◆ Directions for this task
What lines of the data include the string "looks"? Copy them all.

◆ Dataset extract
━━━━━━

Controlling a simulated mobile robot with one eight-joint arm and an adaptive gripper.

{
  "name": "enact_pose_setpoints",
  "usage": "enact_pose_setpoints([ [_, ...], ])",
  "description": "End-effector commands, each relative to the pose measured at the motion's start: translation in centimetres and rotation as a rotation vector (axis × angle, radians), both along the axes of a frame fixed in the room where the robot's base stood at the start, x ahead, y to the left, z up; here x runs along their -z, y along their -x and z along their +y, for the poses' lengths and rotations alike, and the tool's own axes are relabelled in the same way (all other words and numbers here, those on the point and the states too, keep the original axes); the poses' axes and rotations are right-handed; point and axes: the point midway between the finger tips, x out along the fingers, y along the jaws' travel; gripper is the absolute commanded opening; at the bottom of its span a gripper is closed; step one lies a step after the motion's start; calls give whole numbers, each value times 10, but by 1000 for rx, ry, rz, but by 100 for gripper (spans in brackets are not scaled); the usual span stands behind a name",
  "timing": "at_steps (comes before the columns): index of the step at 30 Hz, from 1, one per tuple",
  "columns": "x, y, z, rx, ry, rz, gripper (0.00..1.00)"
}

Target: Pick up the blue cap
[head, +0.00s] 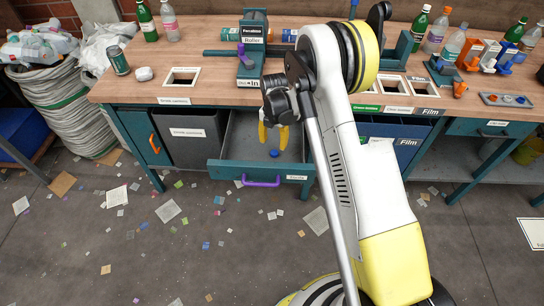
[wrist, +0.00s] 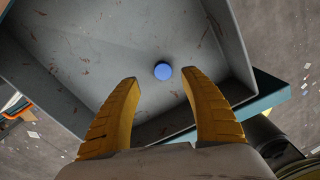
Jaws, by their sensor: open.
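The blue cap (head: 274,153) lies on the floor of the open grey drawer (head: 240,135) below the bench. In the wrist view the cap (wrist: 162,71) shows as a small round blue disc on the drawer's bare bottom (wrist: 95,60). My gripper (head: 274,137) hangs over the drawer with its yellow fingers pointing down. In the wrist view my gripper (wrist: 162,98) is open and empty. The cap appears beyond the fingertips, roughly centred between them and apart from both. The height of the fingers above it is hard to tell.
The drawer walls surround the cap, with a purple handle (head: 261,183) on the front. The bench top (head: 215,90) above carries a roller device (head: 252,45), a can (head: 118,60) and several bottles. Small scraps litter the floor. The drawer floor around the cap is free.

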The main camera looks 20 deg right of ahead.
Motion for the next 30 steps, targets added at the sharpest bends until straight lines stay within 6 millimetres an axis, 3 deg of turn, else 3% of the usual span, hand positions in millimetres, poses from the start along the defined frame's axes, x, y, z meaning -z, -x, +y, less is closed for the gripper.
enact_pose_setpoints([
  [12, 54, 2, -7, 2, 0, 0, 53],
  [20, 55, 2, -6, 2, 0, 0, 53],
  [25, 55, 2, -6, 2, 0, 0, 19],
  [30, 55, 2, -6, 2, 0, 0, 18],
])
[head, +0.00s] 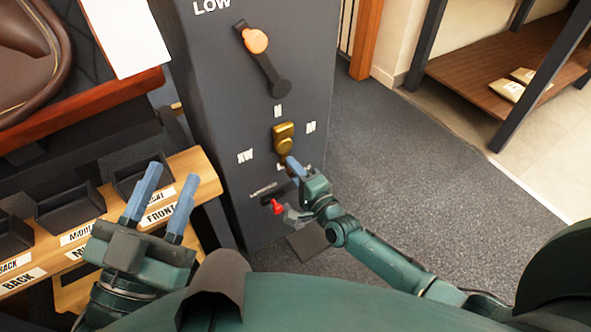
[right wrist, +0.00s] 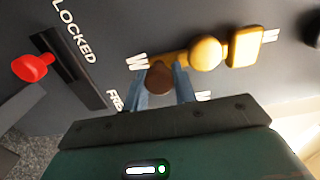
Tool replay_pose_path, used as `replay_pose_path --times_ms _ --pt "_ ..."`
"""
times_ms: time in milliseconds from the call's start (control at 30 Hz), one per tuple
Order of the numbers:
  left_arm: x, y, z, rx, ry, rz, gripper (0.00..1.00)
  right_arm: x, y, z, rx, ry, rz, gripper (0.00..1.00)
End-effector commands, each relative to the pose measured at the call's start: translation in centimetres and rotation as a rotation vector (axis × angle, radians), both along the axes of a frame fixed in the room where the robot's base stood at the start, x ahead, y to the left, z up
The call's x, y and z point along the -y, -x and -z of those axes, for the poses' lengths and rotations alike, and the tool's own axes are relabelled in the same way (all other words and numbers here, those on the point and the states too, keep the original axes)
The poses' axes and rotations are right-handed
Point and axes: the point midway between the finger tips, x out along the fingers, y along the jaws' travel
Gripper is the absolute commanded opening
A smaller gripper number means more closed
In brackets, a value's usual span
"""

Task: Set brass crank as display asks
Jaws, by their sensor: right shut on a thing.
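The brass crank (head: 284,143) is on the front of a dark grey cabinet (head: 225,110). Its arm points down, toward the letter W in the right wrist view. That view shows its round brass hub (right wrist: 205,53), a brass block and a brown knob (right wrist: 159,78). My right gripper (head: 289,160) is shut on the knob, with one blue finger on each side (right wrist: 160,88). My left gripper (head: 171,172) is open and empty above the bin rack. No readable display shows.
A lever with an orange knob (head: 256,41) sits above, near LOW. A red-handled slider (right wrist: 32,67) marked LOCKED and FREE is below the crank. A wooden rack (head: 203,174) with labelled bins and a brown saddle (head: 28,55) are left. Carpet at right is open.

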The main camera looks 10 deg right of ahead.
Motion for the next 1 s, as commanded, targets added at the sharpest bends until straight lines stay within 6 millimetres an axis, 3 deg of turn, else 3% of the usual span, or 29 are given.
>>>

━━━━━━

◆ Exercise output
The main camera looks 20 deg right of ahead.
The main camera looks 10 deg right of ahead.

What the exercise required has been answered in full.